Nabi Muhammad SAW berada di Makkah selama 13 tahun untuk membangun
komunitas yang militan. Beliau melakukan proses kaderisasi yang ketat
dengan menggelorakan ukhuwah islamiyah. “Yang Islam saudara, yang bukan Islam bukan saudara.” Inilah generasi pertama Islam.
Setelah
itu beliau pindah ke kota Yasrif (Madinah). Kota ini ternyata sangat
majemuk. Penduduk Islam lokal namanya Ansor, para pendatang dinamakan
Muhajirin, dan orang Yahudi di sana terdiri dari tiga suku besar.

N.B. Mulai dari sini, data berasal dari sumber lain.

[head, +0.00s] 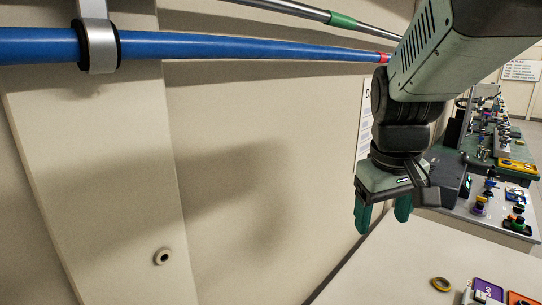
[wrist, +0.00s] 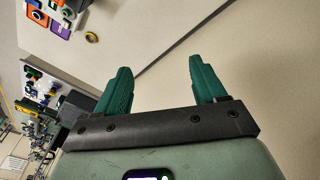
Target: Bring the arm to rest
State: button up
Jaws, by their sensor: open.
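My gripper (head: 383,214) hangs in the right half of the head view, its green fingers pointing down. In the wrist view the two green fingers of my gripper (wrist: 160,82) stand well apart with nothing between them. The gripper is open and empty. It is in the air beside a beige wall (head: 260,180), near the edge of a pale table (head: 390,275). It touches nothing that I can see.
A yellow tape ring (head: 441,284) and a purple card or block (head: 488,290) lie on the table. A blue pipe (head: 200,46) runs along the wall. Benches with small optical parts (head: 490,200) stand at the right. The table's middle is clear.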

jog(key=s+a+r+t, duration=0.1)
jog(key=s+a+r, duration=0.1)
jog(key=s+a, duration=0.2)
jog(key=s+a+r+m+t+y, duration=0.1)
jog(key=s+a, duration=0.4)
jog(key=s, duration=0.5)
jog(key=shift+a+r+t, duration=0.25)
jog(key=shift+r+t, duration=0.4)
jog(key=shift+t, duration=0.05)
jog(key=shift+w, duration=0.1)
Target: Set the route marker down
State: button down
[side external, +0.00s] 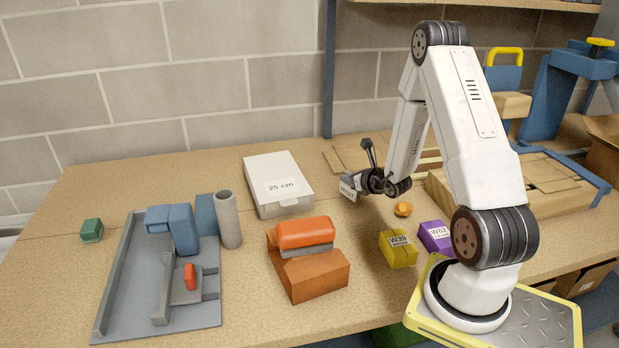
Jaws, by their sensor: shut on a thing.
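My gripper (359,182) is left of my forearm, above the table behind the yellow and purple blocks. It is shut on a small grey piece with a white label (348,190), which I take to be the route marker. The label's print is too small to read. The gripper's dark fingers and the wrist hide part of the piece. It looks held just above the tabletop (350,235), but I cannot tell whether it touches.
A white box marked "25 cm" (278,187) lies to the left. An orange block stand (312,275), a yellow block (398,252), a purple block (435,236) and an orange knob (403,209) are nearby. A grey fixture (115,285) and green block (91,230) lie far left.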

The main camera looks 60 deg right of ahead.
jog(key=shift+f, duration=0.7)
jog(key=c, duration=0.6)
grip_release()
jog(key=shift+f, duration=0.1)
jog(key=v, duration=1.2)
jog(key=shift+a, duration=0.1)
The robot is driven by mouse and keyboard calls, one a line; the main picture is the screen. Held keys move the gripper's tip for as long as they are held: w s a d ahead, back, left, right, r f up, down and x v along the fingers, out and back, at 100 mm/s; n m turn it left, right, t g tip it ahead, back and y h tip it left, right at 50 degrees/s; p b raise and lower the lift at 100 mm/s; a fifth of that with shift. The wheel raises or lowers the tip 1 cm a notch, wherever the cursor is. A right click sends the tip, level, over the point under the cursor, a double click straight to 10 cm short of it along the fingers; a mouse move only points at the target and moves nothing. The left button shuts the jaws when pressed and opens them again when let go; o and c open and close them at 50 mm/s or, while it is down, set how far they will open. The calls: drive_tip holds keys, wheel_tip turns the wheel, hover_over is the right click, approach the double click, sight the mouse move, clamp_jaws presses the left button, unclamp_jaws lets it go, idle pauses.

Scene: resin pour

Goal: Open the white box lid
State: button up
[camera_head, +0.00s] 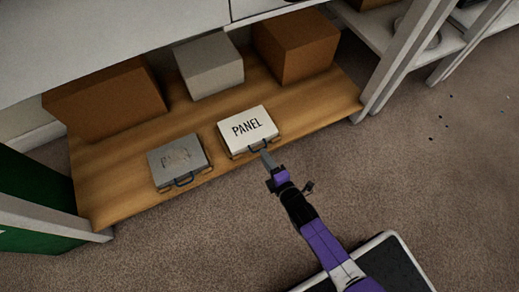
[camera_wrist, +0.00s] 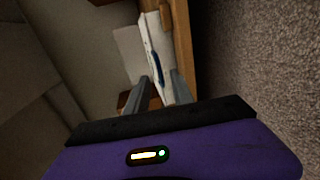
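The white box (camera_head: 247,130), marked PANEL, sits on the low wooden shelf (camera_head: 120,193) near its front edge. Its lid looks shut. A dark handle (camera_head: 256,146) is on its front side. My gripper (camera_head: 266,158) is just in front of this handle. In the wrist view my gripper (camera_wrist: 160,77) has its two fingers apart. The white box (camera_wrist: 163,75) shows between and beyond them, with a blue handle-like strip (camera_wrist: 156,62) along it. I cannot tell whether the fingers touch the handle.
A grey box (camera_head: 179,161) with a faint PANEL label and a handle lies to the left. Brown cartons (camera_head: 298,48) and a light grey box (camera_head: 210,66) stand behind. A white shelf board (camera_head: 100,40) hangs above. Carpet (camera_head: 200,240) in front is open.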

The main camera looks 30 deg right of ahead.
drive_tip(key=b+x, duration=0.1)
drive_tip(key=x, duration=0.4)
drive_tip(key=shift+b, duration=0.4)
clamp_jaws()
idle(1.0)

Masih
ada juga golongan lainnya musyrik dalam jumlah kecil.
Setelah melihat masyarakat Yasrif yang majemuk, maka Nabi Muhammad tidak lagi menggunakan istilah ukhuwah Islamiyah, tetapi ukhuwah madaniyah,
persaudaraan untuk seluruh penduduk. Semua sama kedudukannya dalam
hukum, siapapun dia. Siapapun yang salah, tidak melihat sukunya harus
dihukum. Demikian sebaliknya. Inilah yang dinamakan tamaddun. Maka
Yasrif kemudian diubah namanya menjadi Madinah.
Ini artinya kota
yang sudah menggunakan nilai-nilai universal. Dalam Piagam Madinah
terdapat 47 pasal. Nabi bertemu dengan seluruh pimpinan suku dan
kemudian sepakat mengelurakan kesepakatan Madinah. (Ibnu Hisyam, Sirah Nabawiyah: 120-122).
Dari
47 point, tidak ada kata Islam. Tidak satupun mengutip Al-Qur’an.

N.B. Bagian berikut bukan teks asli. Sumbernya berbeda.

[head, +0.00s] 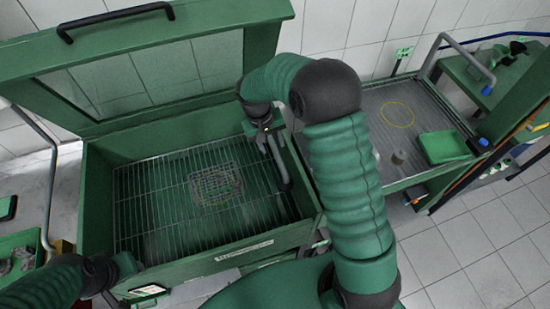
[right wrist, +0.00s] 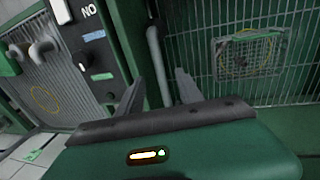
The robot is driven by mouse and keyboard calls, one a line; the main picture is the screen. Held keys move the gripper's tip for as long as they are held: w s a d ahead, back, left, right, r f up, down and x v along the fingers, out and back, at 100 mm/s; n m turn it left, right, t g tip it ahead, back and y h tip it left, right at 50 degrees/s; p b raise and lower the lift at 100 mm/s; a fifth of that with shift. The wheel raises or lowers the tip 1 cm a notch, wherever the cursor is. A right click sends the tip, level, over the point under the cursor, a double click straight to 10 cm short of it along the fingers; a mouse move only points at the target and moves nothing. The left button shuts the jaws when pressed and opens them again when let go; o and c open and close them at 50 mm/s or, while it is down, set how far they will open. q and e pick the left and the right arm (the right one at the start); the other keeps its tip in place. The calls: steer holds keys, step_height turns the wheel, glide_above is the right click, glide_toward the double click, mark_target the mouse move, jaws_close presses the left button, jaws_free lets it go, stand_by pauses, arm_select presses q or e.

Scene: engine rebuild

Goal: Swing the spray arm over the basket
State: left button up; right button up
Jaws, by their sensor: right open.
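The spray arm (head: 282,172) is a grey pipe along the right inner wall of the open green washer tub. It also shows in the right wrist view (right wrist: 154,55), between my two fingers in the picture. The wire basket (head: 216,186) sits near the middle of the tub's rack, left of the pipe, and also shows in the right wrist view (right wrist: 248,53). My right gripper (head: 268,134) is open at the pipe's upper end; I cannot tell whether it touches. My left gripper (head: 112,272) is by the tub's front left corner, its fingers unclear.
The washer's raised lid (head: 150,60) stands behind the tub. The tub's rim (head: 225,257) and a wire rack (head: 150,205) surround the basket. To the right is a bench (head: 400,110) with a green tray (head: 443,147) and a small grey cylinder (head: 398,157).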

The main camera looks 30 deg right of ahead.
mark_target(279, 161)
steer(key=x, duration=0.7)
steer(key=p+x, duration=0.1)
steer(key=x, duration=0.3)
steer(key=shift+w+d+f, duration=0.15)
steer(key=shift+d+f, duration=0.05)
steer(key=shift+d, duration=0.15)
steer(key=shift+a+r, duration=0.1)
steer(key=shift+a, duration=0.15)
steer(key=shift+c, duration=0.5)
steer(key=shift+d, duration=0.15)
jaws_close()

Prinsip-prinsip universal saja yang digunakan. Malah dalam poin 15
disebutkan semua agama diberi kebebasan menggunakan agamanya
masing-masing. Terakhir dalam Piagam Madinah ini disebutkan bahwa
kesepakatan ini untuk membela yang benar.
Ini bukan omong kosong,
yang selanjutnya ditaruh di rak saja. Terbukti ketika ada orang Islam
membunuh Yahudi, Nabi marah besar dan bersabda: “Barangsiapa yang
membunuh orang non Muslim, maka ia berhadapan dengan saya. Saya
pengacaranya,” begitulah kira-kira. Luar biasa Akhirnya Nabi terpaksa
mencari para donor untuk menyumbang ahli waris Yahudi sebagai ganti
ruginya. Ini bukan omong kosong.
Lagi, suatu saat ada janazah
yang lewat, Nabi berdiri untuk menghormatinya. Sahabat mengingatkan,
"ini jenazahnya orang Yahudi." Nabi mengatakan, ”Ya saya tahu ini
jenazahnya orang Yahudi”.
Nah, Indonesia ini kondisinya seperti
Madinah, ada sekian agama, sekian etnis, sekian budaya. Maka menurut
Nahdlatul Ulama (NU), untuk menjaga persatuan, Islam ini kita amalkan,
namun tidak kita konsititusikan, tidak kita legalformalkan. Kita
mengamalkan Islam setiap waktu: sholat, puasa, zakat, haji, dan
mempraktikkan akhlak Islami, sementara negara kita biarkan sebagai suatu
kesatuan (NKRI).
Dulu ada KH Wahid Hasyim, salah satu dari
anggota tim sembilan PPKI. Ia setuju penghapusan 9 kata dalam Piagam
Jakarta demi persatuan. Ia juga mengusulkan adanya Departemen Agama yang
fungsinya khusus untuk membangun keagamaan, agar hidup rukun antara
agama dan menjalankan agama masing-masing dengan baik.